There are also gems like a 1908 case and crown for a Torah from Cochin, India, which is decorated in a typical southern Indian style. The museum received the Torah in 2017 as a gift from Indian Prime Minister Narendra Modi during his visit to Israel.
I asked Tadmor, ANU’s director, why the museum will have few changing exhibitions, noting that it doesn’t have a large collection compared with other museums.
“When we started out, there was no collection, because the old museum was based on replicas,” he said. “Now there’s a collection. We don’t hoard things and put them in storage. We borrow things, acquire them or receive them as gifts – and only things that we intend to display. Otherwise, we won’t take them. We’re not in the business of hoarding and storing things away. We want to show things.”

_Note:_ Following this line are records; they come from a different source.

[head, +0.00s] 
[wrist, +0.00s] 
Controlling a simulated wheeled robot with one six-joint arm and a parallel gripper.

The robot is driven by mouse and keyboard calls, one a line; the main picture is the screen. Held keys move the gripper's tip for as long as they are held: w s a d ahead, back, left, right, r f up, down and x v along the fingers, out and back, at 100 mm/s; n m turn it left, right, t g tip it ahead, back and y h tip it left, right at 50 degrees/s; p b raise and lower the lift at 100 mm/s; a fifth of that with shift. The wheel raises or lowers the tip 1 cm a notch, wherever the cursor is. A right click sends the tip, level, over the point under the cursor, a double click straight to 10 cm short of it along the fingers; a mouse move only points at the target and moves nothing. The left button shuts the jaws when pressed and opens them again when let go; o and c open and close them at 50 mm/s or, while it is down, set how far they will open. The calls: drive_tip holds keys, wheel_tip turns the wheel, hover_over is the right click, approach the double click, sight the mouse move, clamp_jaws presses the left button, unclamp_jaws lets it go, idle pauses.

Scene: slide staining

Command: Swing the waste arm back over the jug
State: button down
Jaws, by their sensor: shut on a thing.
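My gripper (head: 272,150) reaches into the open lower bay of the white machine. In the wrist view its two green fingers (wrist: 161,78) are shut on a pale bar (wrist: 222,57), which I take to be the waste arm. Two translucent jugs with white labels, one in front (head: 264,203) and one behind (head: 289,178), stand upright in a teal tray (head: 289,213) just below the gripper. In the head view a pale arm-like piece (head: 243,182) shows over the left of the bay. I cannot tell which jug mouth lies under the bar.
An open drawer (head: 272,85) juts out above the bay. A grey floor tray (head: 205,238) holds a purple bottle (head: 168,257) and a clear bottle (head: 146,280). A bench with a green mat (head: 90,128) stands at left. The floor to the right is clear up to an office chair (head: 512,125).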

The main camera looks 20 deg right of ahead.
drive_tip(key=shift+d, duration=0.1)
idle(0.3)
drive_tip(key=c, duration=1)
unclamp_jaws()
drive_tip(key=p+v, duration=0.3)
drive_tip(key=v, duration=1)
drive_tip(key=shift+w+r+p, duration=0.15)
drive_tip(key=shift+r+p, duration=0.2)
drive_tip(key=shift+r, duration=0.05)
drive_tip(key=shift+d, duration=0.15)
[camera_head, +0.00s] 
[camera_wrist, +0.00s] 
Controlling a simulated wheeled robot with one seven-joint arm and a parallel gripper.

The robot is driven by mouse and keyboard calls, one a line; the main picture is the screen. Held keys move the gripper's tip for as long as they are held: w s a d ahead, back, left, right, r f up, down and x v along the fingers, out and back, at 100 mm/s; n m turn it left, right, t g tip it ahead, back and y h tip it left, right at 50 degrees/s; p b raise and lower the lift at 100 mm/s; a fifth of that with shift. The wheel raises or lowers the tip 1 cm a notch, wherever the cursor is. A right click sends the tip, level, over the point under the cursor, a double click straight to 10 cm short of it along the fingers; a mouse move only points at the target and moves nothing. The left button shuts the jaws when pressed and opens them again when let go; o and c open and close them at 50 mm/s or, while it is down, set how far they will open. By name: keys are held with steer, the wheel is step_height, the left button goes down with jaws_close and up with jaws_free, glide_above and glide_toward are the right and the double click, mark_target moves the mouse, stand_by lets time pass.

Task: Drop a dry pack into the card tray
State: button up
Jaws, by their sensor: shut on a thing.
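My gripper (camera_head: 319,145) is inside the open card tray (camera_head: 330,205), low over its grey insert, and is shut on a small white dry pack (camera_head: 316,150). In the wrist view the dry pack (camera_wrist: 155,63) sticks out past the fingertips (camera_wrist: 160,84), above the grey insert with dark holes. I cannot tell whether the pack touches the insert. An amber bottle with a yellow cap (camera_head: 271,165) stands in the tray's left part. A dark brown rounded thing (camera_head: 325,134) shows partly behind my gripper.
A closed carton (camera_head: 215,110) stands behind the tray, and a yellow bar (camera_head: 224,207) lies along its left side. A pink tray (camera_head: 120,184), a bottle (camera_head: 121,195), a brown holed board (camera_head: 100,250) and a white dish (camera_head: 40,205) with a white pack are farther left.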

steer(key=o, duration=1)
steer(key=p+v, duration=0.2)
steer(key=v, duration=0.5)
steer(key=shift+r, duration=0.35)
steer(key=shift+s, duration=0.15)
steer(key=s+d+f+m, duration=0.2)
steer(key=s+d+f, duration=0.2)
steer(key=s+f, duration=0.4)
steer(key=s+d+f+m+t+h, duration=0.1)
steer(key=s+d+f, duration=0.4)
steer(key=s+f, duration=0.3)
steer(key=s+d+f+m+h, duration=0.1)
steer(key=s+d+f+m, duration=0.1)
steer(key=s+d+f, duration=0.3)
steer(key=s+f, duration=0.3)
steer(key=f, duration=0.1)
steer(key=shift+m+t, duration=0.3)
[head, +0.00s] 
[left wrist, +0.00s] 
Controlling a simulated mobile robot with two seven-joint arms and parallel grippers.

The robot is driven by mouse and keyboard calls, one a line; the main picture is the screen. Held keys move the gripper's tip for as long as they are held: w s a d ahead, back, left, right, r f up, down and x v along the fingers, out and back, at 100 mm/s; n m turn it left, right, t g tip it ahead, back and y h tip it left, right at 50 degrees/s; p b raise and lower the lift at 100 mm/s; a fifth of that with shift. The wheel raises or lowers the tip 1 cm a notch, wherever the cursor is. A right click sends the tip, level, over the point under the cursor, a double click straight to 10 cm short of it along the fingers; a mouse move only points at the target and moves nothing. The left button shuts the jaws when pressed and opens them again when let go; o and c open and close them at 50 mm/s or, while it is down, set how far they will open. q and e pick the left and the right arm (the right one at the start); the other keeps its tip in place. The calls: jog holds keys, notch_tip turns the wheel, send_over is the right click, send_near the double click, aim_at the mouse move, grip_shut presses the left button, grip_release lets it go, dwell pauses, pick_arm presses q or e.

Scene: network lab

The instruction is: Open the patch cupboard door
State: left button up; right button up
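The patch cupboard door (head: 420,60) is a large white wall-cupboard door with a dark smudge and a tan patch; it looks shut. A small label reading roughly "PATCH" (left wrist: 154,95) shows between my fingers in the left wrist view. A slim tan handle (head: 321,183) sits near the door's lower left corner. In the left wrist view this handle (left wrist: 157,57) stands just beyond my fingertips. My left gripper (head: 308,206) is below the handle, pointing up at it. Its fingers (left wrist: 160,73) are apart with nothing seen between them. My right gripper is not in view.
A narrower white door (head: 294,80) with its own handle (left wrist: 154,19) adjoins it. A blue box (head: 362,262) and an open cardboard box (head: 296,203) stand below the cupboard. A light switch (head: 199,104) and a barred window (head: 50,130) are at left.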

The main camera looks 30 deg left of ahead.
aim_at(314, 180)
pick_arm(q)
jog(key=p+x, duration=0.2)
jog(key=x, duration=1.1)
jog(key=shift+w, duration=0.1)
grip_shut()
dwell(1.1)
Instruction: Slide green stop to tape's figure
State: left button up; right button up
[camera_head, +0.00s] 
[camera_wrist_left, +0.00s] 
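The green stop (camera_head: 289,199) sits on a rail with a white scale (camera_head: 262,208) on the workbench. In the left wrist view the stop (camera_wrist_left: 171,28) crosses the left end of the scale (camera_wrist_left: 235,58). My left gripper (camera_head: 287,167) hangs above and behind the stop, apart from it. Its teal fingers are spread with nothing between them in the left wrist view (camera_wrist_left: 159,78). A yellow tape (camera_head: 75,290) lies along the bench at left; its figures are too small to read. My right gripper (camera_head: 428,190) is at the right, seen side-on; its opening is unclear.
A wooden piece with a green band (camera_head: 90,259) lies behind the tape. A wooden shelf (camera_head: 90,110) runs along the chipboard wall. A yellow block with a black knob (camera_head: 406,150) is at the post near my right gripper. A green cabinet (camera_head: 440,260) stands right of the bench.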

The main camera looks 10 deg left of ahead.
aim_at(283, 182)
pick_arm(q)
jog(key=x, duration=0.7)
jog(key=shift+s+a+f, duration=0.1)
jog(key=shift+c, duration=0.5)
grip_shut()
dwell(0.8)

Another key question is the changing of the name from Beit Hatfutsot, a very familiar brand in Israel.
“When you’re launching a totally new museum, it should have a new name,” Tadmor said. “The word tfutsot [diaspora] expresses an outlook that draws a line between different types of Jews – those in Israel and those in the Diaspora – and derives from the discourse that prevailed in the ‘50s and ‘60s. The terminology is outdated and no longer fits the reality. We did an in-depth survey and found that ‘Beit Hatfutsot’ has come to have a negative value as a brand.
“When the museum opened in 1978 it was groundbreaking and marvelous, and I take my hat off to the generation of its founders – Shaike Weinberg, [Abba] Kovner and others – but over the years it grew obsolete, both physically and thematically. What was marvelous in 1978 was still okay in 1988, but a decade later it was already tired. People got a dark and old-fashioned museum experience.
“We decided on the name ANU after considering about 100 different names. We feel that the name is inclusive and unifying, and aptly reflects the museum’s values.”